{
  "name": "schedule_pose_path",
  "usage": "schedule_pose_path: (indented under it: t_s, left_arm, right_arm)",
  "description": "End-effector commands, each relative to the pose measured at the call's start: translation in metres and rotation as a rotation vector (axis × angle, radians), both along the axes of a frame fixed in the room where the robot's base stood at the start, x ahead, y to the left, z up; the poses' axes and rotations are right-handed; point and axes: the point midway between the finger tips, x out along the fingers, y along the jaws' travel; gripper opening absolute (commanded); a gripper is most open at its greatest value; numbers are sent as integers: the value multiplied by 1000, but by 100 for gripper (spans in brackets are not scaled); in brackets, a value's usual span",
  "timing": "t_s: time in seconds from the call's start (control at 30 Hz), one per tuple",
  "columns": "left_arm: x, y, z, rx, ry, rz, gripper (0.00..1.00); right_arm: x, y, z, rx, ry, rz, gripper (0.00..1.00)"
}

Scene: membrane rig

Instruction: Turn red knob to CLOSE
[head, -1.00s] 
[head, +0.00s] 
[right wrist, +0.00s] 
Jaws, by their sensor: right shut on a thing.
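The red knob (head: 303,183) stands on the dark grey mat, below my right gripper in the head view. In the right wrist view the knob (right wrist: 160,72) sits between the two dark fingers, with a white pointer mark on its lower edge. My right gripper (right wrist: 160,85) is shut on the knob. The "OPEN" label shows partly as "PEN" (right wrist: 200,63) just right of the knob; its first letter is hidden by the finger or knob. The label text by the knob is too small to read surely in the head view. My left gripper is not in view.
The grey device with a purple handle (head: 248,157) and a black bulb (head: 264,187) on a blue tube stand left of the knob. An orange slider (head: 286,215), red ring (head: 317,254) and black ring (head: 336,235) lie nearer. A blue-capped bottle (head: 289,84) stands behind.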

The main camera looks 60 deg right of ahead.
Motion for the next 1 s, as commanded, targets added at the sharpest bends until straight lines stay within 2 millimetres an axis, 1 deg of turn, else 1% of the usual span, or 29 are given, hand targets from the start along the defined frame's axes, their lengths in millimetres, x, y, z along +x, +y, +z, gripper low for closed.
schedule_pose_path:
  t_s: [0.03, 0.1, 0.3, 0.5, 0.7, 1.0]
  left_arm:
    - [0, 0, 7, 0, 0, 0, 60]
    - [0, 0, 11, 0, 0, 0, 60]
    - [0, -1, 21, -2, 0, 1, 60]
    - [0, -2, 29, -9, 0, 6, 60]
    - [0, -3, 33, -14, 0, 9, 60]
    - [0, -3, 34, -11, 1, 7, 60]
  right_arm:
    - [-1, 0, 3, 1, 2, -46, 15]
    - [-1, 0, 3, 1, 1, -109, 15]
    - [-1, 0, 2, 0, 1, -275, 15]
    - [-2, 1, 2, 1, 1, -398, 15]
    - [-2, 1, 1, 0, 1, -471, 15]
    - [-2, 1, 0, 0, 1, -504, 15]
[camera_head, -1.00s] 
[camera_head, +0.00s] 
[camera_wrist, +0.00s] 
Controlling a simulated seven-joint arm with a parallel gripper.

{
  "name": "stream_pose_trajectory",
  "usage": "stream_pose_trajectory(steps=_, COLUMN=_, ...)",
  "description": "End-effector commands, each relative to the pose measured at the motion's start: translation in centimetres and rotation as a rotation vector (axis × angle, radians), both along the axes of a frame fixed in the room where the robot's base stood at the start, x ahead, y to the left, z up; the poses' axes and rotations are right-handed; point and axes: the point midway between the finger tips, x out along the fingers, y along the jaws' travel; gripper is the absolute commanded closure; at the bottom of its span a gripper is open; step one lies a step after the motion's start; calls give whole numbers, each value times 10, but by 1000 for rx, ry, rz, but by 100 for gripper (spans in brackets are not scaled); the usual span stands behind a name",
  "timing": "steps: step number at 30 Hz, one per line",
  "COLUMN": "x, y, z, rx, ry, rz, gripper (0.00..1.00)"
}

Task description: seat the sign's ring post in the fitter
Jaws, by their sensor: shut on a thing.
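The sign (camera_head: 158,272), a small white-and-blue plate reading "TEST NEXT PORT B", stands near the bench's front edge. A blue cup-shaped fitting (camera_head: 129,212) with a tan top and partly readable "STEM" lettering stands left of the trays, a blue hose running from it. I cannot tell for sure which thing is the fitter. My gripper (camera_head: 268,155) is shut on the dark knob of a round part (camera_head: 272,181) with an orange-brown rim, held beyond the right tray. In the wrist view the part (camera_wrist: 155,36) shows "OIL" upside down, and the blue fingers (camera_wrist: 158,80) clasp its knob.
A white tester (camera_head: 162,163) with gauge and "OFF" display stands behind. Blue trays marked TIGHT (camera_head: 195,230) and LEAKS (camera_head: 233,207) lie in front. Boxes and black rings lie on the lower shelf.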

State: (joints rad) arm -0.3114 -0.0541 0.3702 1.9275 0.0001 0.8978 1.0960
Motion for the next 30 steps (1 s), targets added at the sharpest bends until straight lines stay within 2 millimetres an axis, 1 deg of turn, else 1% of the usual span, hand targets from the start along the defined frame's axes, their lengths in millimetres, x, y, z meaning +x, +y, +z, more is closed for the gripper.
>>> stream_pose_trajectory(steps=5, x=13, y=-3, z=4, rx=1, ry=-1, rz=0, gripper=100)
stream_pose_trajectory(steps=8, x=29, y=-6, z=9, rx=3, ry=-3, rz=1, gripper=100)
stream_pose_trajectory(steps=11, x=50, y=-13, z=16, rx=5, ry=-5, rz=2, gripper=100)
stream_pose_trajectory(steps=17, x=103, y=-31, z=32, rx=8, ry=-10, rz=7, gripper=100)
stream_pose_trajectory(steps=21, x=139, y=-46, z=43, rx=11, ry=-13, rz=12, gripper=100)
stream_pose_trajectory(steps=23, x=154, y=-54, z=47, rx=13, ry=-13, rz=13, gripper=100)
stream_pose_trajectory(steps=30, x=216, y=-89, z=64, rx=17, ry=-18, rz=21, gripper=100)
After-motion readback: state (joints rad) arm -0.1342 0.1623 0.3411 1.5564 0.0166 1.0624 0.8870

:: THE PROBLEM ::
Return the listing above in its exact form.

:: SOLVED EXERCISE ::
{
  "name": "schedule_pose_path",
  "usage": "schedule_pose_path: (indented under it: t_s, left_arm, right_arm)",
  "description": "End-effector commands, each relative to the pose measured at the call's start: translation in metres and rotation as a rotation vector (axis × angle, radians), both along the axes of a frame fixed in the room where the robot's base stood at the start, x ahead, y to the left, z up; the poses' axes and rotations are right-handed; point and axes: the point midway between the finger tips, x out along the fingers, y along the jaws' travel; gripper opening absolute (commanded); a gripper is most open at its greatest value; numbers are sent as integers: the value multiplied by 1000, but by 100 for gripper (spans in brackets are not scaled); in brackets, a value's usual span",
  "timing": "t_s: time in seconds from the call's start (control at 30 Hz), one per tuple",
  "columns": "left_arm: x, y, z, rx, ry, rz, gripper (0.00..1.00); right_arm: x, y, z, rx, ry, rz, gripper (0.00..1.00)"
}

Scene: membrane rig

Instruction: Turn red knob to CLOSE
[head, -1.00s] 
[head, +0.00s] 
[right wrist, +0.00s] 
Jaws, by their sensor: right shut on a thing.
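The red knob (head: 303,183) stands on the dark grey mat, below my right gripper in the head view. In the right wrist view the knob (right wrist: 160,72) sits between the two dark fingers, with a white pointer mark on its lower edge. My right gripper (right wrist: 160,85) is shut on the knob. The "OPEN" label shows partly as "PEN" (right wrist: 200,63) just right of the knob; its first letter is hidden by the finger or knob. The label text by the knob is too small to read surely in the head view. My left gripper is not in view.
The grey device with a purple handle (head: 248,157) and a black bulb (head: 264,187) on a blue tube stand left of the knob. An orange slider (head: 286,215), red ring (head: 317,254) and black ring (head: 336,235) lie nearer. A blue-capped bottle (head: 289,84) stands behind.

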The main camera looks 60 deg right of ahead.
Motion for the next 1 s, as commanded, targets added at the sharpest bends until straight lines stay within 2 millimetres an axis, 1 deg of turn, else 1% of the usual span, or 29 are given, hand targets from the start along the defined frame's axes, their lengths in millimetres, x, y, z along +x, +y, +z, gripper low for closed.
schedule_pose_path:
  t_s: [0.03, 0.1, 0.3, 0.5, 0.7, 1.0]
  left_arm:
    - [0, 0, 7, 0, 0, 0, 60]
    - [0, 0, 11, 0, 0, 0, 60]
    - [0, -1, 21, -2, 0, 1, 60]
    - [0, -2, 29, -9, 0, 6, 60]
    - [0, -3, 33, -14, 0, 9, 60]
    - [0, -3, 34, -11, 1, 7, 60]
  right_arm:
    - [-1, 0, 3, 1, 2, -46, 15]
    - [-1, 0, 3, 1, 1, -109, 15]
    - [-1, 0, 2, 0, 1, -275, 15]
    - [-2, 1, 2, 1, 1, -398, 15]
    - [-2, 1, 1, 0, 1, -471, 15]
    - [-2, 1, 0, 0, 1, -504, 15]
[camera_head, -1.00s] 
[camera_head, +0.00s] 
[camera_wrist, +0.00s] 
Controlling a simulated seven-joint arm with a parallel gripper.

{
  "name": "stream_pose_trajectory",
  "usage": "stream_pose_trajectory(steps=_, COLUMN=_, ...)",
  "description": "End-effector commands, each relative to the pose measured at the motion's start: translation in centimetres and rotation as a rotation vector (axis × angle, radians), both along the axes of a frame fixed in the room where the robot's base stood at the start, x ahead, y to the left, z up; the poses' axes and rotations are right-handed; point and axes: the point midway between the finger tips, x out along the fingers, y along the jaws' travel; gripper is the absolute commanded closure; at the bottom of its span a gripper is open; step one lies a step after the motion's start; calls give whole numbers, each value times 10, but by 1000 for rx, ry, rz, but by 100 for gripper (spans in brackets are not scaled); the usual span stands behind a name",
  "timing": "steps: step number at 30 Hz, one per line",
  "COLUMN": "x, y, z, rx, ry, rz, gripper (0.00..1.00)"
}

Task description: seat the sign's ring post in the fitter
Jaws, by their sensor: shut on a thing.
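The sign (camera_head: 158,272), a small white-and-blue plate reading "TEST NEXT PORT B", stands near the bench's front edge. A blue cup-shaped fitting (camera_head: 129,212) with a tan top and partly readable "STEM" lettering stands left of the trays, a blue hose running from it. I cannot tell for sure which thing is the fitter. My gripper (camera_head: 268,155) is shut on the dark knob of a round part (camera_head: 272,181) with an orange-brown rim, held beyond the right tray. In the wrist view the part (camera_wrist: 155,36) shows "OIL" upside down, and the blue fingers (camera_wrist: 158,80) clasp its knob.
A white tester (camera_head: 162,163) with gauge and "OFF" display stands behind. Blue trays marked TIGHT (camera_head: 195,230) and LEAKS (camera_head: 233,207) lie in front. Boxes and black rings lie on the lower shelf.

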State: (joints rad) arm -0.3114 -0.0541 0.3702 1.9275 0.0001 0.8978 1.0960
Motion for the next 30 steps (1 s), targets added at the sharpest bends until straight lines stay within 2 millimetres an axis, 1 deg of turn, else 1% of the usual span, hand targets from the start along the defined frame's axes, their lengths in millimetres, x, y, z meaning +x, +y, +z, more is closed for the gripper.
>>> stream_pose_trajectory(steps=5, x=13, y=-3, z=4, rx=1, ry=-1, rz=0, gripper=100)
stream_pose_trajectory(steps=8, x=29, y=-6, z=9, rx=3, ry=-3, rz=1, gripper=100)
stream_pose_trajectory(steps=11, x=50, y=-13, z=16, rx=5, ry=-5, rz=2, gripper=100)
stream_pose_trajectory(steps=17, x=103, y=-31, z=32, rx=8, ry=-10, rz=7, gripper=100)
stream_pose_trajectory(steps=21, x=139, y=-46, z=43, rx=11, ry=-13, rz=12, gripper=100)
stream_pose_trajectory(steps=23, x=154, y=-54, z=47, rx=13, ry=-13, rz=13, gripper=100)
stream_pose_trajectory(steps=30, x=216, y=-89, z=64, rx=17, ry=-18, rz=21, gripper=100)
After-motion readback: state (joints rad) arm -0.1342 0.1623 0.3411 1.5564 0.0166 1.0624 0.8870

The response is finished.